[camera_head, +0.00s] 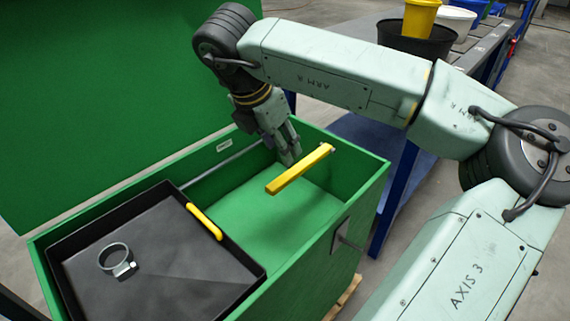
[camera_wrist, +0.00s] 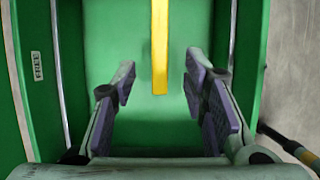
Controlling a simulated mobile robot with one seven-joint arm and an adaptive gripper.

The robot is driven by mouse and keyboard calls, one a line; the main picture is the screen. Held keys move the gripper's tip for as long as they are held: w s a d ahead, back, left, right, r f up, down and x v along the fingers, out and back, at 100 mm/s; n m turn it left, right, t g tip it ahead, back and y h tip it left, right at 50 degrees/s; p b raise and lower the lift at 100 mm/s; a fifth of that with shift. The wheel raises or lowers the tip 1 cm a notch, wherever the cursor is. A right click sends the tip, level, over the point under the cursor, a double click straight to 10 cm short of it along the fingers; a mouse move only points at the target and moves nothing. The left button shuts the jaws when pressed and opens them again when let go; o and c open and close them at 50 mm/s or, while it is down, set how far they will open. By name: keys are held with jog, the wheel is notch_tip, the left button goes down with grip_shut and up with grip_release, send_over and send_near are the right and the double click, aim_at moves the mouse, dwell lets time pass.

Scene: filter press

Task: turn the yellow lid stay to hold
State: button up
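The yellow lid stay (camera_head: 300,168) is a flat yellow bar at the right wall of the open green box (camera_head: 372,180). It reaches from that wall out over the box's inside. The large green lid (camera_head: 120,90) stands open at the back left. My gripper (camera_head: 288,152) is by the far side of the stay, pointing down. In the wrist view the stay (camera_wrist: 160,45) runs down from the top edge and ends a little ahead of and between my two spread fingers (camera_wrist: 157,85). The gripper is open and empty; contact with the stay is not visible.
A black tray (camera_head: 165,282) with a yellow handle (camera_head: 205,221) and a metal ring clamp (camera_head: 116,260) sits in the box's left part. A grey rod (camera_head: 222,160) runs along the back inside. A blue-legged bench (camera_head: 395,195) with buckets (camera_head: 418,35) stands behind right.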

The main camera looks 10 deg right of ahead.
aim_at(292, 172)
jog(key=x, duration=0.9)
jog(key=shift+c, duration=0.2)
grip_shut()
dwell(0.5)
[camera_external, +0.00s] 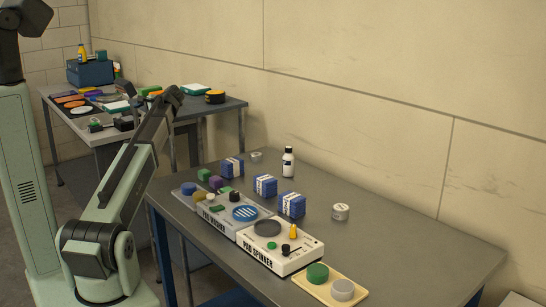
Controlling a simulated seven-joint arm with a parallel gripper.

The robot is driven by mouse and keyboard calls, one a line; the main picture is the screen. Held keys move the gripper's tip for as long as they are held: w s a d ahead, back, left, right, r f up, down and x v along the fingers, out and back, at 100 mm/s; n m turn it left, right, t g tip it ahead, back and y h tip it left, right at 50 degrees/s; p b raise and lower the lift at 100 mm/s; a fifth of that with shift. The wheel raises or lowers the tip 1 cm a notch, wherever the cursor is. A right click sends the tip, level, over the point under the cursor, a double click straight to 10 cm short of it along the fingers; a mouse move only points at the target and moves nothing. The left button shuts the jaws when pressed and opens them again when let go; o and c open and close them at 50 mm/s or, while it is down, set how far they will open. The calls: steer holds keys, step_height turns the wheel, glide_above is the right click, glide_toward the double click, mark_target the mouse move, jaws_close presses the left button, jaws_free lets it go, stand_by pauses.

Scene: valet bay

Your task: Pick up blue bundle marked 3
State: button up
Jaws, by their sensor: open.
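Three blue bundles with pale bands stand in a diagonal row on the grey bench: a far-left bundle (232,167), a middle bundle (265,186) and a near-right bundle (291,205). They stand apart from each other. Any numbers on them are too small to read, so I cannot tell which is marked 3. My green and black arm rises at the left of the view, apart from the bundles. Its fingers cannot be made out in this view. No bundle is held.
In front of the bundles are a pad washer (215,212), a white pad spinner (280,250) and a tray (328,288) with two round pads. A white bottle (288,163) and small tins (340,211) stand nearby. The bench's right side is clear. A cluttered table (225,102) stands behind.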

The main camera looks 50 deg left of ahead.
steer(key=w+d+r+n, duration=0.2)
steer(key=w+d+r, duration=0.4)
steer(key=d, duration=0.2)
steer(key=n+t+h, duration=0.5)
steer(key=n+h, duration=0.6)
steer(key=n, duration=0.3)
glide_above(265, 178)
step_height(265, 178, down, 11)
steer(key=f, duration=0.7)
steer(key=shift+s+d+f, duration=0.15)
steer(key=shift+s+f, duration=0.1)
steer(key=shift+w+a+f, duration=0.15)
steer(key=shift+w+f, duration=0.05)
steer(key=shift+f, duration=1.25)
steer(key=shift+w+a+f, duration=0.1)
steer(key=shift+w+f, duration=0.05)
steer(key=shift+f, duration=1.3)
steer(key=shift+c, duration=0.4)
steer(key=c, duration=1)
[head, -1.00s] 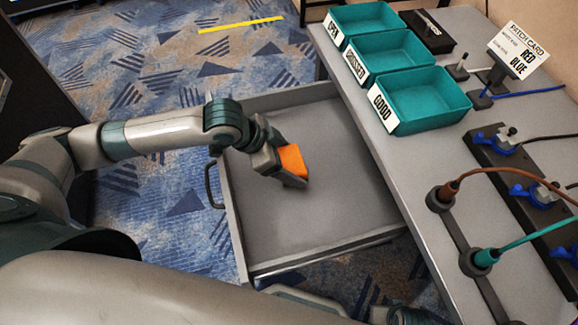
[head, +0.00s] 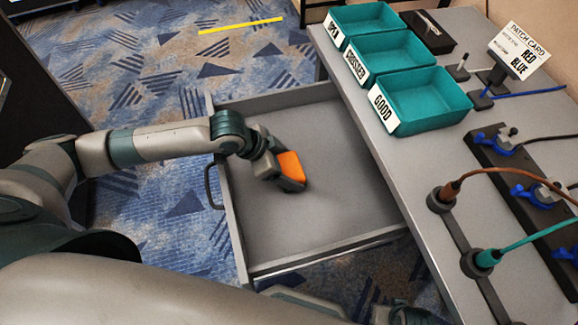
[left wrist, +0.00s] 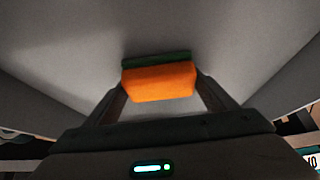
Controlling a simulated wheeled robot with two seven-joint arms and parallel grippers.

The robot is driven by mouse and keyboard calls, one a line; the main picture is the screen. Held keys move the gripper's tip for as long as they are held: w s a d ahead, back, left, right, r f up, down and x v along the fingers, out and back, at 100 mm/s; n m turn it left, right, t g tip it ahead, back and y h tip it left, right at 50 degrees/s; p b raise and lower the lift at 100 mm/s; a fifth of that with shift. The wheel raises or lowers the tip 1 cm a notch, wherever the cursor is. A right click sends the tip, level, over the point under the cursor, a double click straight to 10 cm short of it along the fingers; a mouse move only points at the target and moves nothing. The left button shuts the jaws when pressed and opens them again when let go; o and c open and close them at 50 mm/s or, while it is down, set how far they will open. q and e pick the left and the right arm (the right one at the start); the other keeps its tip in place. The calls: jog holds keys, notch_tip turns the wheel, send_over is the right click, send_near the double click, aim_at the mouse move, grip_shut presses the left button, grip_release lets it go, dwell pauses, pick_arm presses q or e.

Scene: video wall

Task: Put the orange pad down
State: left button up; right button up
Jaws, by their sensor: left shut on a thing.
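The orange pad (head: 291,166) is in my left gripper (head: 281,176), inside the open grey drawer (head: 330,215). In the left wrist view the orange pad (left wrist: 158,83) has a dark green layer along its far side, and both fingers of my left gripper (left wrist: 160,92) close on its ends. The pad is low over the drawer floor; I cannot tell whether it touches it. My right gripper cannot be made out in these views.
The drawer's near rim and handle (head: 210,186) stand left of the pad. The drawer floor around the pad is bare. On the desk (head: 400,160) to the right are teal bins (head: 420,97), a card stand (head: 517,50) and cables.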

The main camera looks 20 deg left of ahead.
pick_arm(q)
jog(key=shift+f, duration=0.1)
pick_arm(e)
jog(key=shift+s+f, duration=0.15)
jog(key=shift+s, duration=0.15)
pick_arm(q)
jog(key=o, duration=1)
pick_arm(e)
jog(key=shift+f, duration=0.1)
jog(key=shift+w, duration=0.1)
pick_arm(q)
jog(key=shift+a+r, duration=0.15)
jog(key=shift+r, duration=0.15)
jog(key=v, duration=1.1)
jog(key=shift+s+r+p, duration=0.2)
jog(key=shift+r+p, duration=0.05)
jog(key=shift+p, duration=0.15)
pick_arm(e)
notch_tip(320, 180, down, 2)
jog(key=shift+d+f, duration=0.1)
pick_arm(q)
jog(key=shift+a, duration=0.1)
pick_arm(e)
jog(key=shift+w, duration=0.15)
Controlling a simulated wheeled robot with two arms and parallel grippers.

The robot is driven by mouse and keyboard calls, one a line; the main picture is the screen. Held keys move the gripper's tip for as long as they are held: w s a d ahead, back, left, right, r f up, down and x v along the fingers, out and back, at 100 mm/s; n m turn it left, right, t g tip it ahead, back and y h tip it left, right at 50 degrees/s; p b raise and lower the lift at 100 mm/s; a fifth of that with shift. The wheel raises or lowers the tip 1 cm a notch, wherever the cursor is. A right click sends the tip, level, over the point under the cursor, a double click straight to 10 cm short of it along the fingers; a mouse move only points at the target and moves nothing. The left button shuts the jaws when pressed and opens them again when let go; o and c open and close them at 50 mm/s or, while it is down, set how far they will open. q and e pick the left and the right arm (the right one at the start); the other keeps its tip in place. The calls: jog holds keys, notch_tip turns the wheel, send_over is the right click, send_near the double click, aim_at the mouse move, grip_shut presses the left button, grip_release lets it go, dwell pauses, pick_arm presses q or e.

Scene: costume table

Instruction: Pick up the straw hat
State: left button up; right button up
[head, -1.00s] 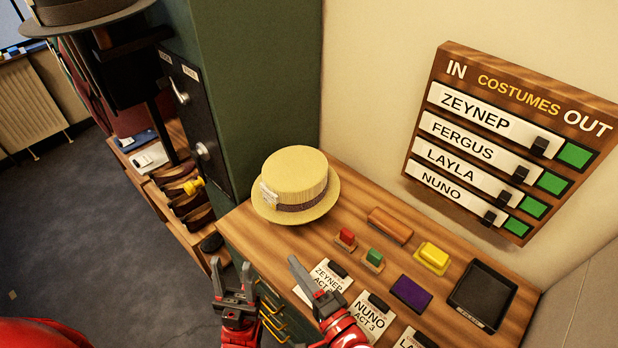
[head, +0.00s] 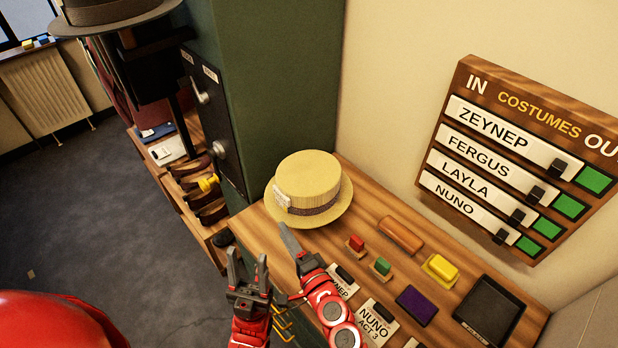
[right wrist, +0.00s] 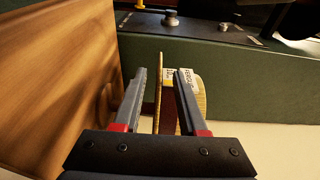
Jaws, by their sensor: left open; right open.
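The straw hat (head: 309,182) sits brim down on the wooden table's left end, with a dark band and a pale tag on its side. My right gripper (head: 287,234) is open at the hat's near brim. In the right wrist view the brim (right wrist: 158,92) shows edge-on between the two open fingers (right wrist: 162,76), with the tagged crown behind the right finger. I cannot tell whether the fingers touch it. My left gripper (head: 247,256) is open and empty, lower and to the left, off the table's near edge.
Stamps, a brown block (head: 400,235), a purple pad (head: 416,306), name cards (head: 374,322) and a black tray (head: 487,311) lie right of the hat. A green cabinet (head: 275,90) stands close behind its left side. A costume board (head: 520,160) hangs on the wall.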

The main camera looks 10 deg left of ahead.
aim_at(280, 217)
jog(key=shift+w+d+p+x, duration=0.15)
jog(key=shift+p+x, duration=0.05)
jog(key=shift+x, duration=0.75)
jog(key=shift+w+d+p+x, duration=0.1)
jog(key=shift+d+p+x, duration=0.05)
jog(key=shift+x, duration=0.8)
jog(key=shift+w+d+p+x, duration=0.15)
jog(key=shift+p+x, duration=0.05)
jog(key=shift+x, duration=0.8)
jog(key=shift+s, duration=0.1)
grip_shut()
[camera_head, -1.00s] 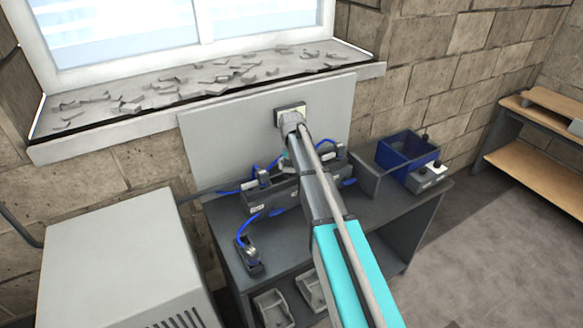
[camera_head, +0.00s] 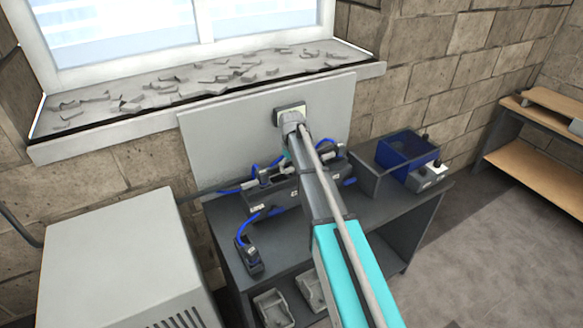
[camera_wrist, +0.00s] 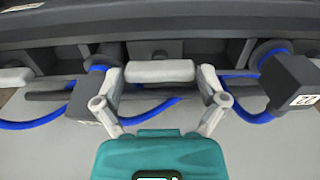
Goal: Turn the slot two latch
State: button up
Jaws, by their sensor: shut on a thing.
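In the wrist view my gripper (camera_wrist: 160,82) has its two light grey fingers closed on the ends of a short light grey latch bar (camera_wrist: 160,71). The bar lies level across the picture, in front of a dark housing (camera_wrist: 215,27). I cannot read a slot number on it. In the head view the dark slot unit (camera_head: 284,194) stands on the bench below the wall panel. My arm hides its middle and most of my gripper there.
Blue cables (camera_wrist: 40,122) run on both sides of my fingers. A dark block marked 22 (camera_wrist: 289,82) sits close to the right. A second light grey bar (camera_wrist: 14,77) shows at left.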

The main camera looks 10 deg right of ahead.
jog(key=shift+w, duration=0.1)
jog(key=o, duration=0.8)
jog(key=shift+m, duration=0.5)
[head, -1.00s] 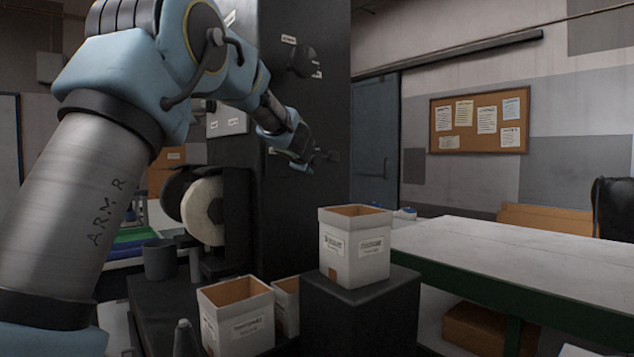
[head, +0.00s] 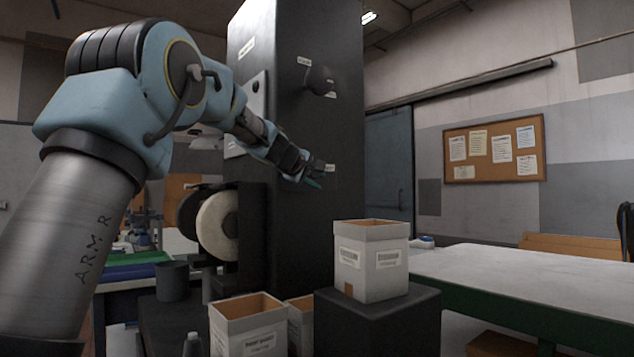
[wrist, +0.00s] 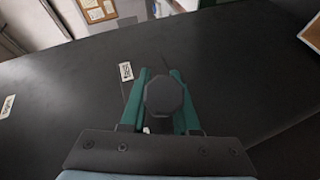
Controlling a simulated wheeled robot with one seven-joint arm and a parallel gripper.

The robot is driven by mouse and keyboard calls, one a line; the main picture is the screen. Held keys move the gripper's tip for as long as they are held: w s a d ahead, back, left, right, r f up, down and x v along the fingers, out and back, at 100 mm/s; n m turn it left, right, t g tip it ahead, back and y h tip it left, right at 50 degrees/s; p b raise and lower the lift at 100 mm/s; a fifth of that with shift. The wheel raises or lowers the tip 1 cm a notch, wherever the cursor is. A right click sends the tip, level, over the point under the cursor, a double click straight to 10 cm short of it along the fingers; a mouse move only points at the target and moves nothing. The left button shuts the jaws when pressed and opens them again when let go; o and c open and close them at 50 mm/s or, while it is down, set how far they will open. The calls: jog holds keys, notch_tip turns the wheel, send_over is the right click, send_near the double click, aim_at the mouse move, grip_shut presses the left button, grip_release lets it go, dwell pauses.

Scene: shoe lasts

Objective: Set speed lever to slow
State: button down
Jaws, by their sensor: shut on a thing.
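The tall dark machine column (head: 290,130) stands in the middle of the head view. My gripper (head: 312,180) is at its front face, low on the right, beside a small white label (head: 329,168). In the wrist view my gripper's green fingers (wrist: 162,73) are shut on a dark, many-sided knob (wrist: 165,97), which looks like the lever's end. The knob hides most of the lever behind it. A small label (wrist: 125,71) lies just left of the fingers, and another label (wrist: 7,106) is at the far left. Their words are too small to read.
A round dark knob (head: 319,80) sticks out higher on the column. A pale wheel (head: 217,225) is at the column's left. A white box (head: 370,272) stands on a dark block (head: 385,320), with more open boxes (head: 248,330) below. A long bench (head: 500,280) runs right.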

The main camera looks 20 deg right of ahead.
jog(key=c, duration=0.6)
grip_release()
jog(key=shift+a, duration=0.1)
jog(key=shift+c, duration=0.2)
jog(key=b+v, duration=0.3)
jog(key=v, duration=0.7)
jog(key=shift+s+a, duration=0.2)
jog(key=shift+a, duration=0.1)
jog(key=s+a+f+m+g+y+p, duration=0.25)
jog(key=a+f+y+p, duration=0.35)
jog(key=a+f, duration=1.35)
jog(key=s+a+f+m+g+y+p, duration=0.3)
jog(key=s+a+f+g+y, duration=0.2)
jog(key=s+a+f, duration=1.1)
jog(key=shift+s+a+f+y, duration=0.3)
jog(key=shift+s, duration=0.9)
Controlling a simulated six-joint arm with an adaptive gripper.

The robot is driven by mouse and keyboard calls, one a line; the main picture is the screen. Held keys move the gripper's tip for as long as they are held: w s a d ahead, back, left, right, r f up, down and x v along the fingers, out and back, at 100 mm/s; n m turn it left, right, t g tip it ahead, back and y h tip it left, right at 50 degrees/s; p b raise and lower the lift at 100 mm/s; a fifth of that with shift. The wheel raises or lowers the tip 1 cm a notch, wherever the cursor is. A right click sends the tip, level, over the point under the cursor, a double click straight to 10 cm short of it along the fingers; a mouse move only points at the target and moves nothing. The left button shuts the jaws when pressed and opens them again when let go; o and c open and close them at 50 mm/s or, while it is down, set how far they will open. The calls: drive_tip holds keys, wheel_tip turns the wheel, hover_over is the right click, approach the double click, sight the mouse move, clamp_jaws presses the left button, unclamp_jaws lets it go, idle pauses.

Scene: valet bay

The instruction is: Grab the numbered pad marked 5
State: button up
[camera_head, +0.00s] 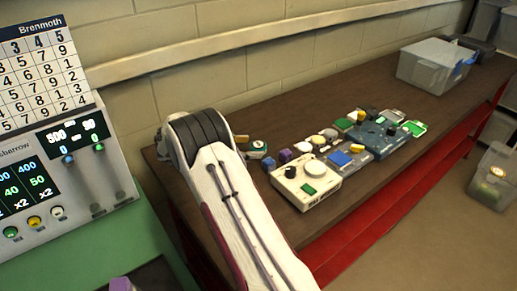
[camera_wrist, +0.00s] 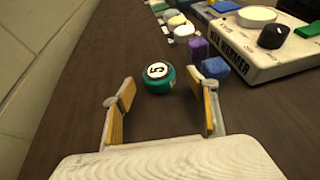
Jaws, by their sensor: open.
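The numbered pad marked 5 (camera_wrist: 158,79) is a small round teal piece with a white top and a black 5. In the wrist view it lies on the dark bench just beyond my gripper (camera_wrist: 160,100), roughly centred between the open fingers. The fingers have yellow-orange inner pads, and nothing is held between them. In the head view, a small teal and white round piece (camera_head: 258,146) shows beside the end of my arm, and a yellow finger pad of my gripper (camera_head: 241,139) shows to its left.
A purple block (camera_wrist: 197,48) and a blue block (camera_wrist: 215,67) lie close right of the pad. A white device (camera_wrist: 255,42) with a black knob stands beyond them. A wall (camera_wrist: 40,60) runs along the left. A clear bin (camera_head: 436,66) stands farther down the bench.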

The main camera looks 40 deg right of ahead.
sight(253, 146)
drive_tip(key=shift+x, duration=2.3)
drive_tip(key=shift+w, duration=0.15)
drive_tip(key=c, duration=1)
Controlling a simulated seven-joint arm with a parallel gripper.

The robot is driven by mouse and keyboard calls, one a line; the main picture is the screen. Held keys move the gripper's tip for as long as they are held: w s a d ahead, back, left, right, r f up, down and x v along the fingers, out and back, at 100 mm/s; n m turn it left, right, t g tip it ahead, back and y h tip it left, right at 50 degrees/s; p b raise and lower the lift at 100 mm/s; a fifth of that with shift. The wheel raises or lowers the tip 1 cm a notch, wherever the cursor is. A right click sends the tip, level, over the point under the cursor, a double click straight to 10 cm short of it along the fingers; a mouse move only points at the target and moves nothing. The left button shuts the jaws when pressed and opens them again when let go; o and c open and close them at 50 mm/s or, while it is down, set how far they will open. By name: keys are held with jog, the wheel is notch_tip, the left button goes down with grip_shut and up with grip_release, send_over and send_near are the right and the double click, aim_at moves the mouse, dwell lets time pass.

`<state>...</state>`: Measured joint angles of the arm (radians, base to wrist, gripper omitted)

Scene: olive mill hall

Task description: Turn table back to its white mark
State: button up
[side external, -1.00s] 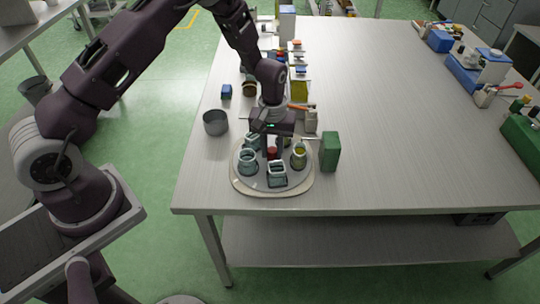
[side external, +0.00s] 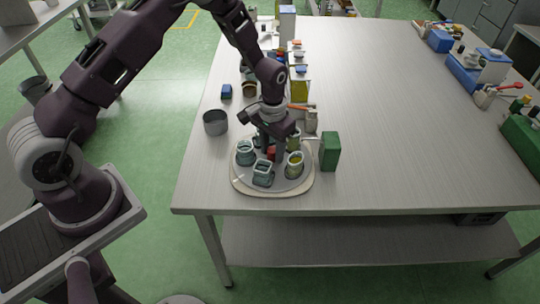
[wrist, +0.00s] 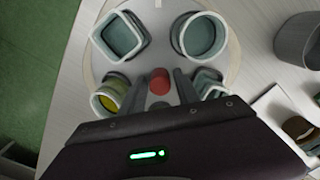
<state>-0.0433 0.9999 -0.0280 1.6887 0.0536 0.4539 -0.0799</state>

***

_Set task:_ Say how many lines in the records hold "simulated", with the number as the whole reply.

_The completed task:_ 7